All of the data must be printed exactly; please include every line.

Robot call records

-*-*-

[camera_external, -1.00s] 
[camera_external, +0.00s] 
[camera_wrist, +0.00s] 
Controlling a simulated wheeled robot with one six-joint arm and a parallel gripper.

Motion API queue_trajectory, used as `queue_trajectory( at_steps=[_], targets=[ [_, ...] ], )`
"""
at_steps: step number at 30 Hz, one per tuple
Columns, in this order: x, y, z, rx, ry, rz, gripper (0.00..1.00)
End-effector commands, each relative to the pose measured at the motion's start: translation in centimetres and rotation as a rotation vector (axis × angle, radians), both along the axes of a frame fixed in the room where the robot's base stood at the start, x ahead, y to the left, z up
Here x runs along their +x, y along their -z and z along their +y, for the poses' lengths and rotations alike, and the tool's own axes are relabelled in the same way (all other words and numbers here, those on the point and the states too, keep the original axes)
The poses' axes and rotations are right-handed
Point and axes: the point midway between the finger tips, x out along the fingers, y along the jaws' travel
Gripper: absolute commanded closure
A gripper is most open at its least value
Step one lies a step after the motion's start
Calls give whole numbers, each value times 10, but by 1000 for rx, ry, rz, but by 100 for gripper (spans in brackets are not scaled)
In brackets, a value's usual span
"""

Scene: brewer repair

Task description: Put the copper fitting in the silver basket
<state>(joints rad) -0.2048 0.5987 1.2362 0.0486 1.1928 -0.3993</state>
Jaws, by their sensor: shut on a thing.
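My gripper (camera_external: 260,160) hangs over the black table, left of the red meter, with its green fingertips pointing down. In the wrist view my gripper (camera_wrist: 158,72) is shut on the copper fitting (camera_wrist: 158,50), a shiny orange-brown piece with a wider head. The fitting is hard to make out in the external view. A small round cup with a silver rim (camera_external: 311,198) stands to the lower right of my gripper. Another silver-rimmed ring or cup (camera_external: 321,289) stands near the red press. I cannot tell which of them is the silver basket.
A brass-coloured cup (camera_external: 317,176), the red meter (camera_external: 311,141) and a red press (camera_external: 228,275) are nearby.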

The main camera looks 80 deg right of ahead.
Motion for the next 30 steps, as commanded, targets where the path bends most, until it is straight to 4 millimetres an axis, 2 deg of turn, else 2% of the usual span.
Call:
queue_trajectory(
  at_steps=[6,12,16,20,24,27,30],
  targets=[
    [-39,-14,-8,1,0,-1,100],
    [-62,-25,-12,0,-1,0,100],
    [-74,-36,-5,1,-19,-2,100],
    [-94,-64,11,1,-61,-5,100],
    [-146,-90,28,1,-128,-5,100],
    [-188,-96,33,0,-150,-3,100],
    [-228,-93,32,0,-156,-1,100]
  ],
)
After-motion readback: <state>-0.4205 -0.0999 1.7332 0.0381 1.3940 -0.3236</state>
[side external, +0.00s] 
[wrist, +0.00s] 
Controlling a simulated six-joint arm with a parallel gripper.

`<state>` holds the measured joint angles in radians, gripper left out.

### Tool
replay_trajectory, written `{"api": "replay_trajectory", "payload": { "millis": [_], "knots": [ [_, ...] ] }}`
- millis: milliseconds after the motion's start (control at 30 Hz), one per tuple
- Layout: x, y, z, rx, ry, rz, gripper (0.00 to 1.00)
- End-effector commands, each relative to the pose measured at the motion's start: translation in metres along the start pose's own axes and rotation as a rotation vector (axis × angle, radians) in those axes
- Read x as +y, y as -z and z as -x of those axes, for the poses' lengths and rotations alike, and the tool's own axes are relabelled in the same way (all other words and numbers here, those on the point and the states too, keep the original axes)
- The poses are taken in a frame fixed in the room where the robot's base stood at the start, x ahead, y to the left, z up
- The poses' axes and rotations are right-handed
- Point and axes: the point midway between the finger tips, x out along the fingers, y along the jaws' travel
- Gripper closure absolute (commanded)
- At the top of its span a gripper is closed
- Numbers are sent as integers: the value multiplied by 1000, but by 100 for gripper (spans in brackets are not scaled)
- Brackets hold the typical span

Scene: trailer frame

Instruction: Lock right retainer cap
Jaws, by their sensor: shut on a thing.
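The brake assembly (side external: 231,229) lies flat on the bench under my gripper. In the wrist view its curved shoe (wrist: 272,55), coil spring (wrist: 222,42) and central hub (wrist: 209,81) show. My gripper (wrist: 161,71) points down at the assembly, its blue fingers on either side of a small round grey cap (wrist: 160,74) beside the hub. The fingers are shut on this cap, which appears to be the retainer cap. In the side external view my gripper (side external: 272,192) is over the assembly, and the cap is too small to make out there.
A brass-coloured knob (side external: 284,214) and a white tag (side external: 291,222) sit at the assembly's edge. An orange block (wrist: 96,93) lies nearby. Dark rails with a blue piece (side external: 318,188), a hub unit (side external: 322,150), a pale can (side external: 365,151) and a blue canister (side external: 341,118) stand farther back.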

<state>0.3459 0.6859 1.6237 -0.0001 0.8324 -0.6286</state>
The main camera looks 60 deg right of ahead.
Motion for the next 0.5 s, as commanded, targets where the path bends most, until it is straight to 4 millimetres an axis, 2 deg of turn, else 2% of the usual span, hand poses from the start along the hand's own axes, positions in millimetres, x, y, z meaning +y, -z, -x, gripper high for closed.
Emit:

-*-*-

» EXERCISE RESULT:
[camera_external, -1.00s] 
[camera_external, +0.00s] 
[camera_wrist, +0.00s] 
Controlling a simulated wheeled robot with one six-joint arm and a parallel gripper.

Motion API queue_trajectory, used as `queue_trajectory( at_steps=[_], targets=[ [_, ...] ], )`
"""
at_steps: step number at 30 Hz, one per tuple
Columns, in this order: x, y, z, rx, ry, rz, gripper (0.00..1.00)
End-effector commands, each relative to the pose measured at the motion's start: translation in centimetres and rotation as a rotation vector (axis × angle, radians), both along the axes of a frame fixed in the room where the robot's base stood at the start, x ahead, y to the left, z up
Here x runs along their +x, y along their -z and z along their +y, for the poses' lengths and rotations alike, and the tool's own axes are relabelled in the same way (all other words and numbers here, those on the point and the states too, keep the original axes)
The poses' axes and rotations are right-handed
Point and axes: the point midway between the finger tips, x out along the fingers, y along the jaws' travel
Gripper: absolute commanded closure
A gripper is most open at its least value
Step one lies a step after the motion's start
Calls give whole numbers, each value times 10, but by 1000 for rx, ry, rz, but by 100 for gripper (spans in brackets are not scaled)
In brackets, a value's usual span
"""

Scene: brewer repair

Task description: Put the copper fitting in the silver basket
<state>(joints rad) -0.2048 0.5987 1.2362 0.0486 1.1928 -0.3993</state>
Jaws, by their sensor: shut on a thing.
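My gripper (camera_external: 260,160) hangs over the black table, left of the red meter, with its green fingertips pointing down. In the wrist view my gripper (camera_wrist: 158,72) is shut on the copper fitting (camera_wrist: 158,50), a shiny orange-brown piece with a wider head. The fitting is hard to make out in the external view. A small round cup with a silver rim (camera_external: 311,198) stands to the lower right of my gripper. Another silver-rimmed ring or cup (camera_external: 321,289) stands near the red press. I cannot tell which of them is the silver basket.
A brass-coloured cup (camera_external: 317,176), the red meter (camera_external: 311,141) and a red press (camera_external: 228,275) are nearby.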

The main camera looks 80 deg right of ahead.
Motion for the next 30 steps, as commanded, targets where the path bends most, until it is straight to 4 millimetres an axis, 2 deg of turn, else 2% of the usual span.
Call:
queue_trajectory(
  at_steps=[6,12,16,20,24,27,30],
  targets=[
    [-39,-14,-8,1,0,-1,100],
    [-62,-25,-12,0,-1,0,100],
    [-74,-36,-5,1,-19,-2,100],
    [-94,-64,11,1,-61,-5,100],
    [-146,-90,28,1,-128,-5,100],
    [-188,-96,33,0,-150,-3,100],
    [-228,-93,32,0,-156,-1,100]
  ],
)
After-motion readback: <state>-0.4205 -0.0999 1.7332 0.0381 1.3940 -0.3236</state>
[side external, +0.00s] 
[wrist, +0.00s] 
Controlling a simulated six-joint arm with a parallel gripper.

`<state>` holds the measured joint angles in radians, gripper left out.

### Tool
replay_trajectory, written `{"api": "replay_trajectory", "payload": { "millis": [_], "knots": [ [_, ...] ] }}`
- millis: milliseconds after the motion's start (control at 30 Hz), one per tuple
- Layout: x, y, z, rx, ry, rz, gripper (0.00 to 1.00)
- End-effector commands, each relative to the pose measured at the motion's start: translation in metres along the start pose's own axes and rotation as a rotation vector (axis × angle, radians) in those axes
- Read x as +y, y as -z and z as -x of those axes, for the poses' lengths and rotations alike, and the tool's own axes are relabelled in the same way (all other words and numbers here, those on the point and the states too, keep the original axes)
- The poses are taken in a frame fixed in the room where the robot's base stood at the start, x ahead, y to the left, z up
- The poses' axes and rotations are right-handed
- Point and axes: the point midway between the finger tips, x out along the fingers, y along the jaws' travel
- Gripper closure absolute (commanded)
- At the top of its span a gripper is closed
- Numbers are sent as integers: the value multiplied by 1000, but by 100 for gripper (spans in brackets are not scaled)
- Brackets hold the typical span

Scene: trailer frame

Instruction: Lock right retainer cap
Jaws, by their sensor: shut on a thing.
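The brake assembly (side external: 231,229) lies flat on the bench under my gripper. In the wrist view its curved shoe (wrist: 272,55), coil spring (wrist: 222,42) and central hub (wrist: 209,81) show. My gripper (wrist: 161,71) points down at the assembly, its blue fingers on either side of a small round grey cap (wrist: 160,74) beside the hub. The fingers are shut on this cap, which appears to be the retainer cap. In the side external view my gripper (side external: 272,192) is over the assembly, and the cap is too small to make out there.
A brass-coloured knob (side external: 284,214) and a white tag (side external: 291,222) sit at the assembly's edge. An orange block (wrist: 96,93) lies nearby. Dark rails with a blue piece (side external: 318,188), a hub unit (side external: 322,150), a pale can (side external: 365,151) and a blue canister (side external: 341,118) stand farther back.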

<state>0.3459 0.6859 1.6237 -0.0001 0.8324 -0.6286</state>
The main camera looks 60 deg right of ahead.
Motion for the next 0.5 s, as commanded, targets where the path bends most, until it is straight to 4 millimetres an axis, 2 deg of turn, else 2% of the usual span, hand poses from the start along the hand's own axes, positions in millimetres, x, y, z meaning +y, -z, -x, gripper high for closed.
Emit:

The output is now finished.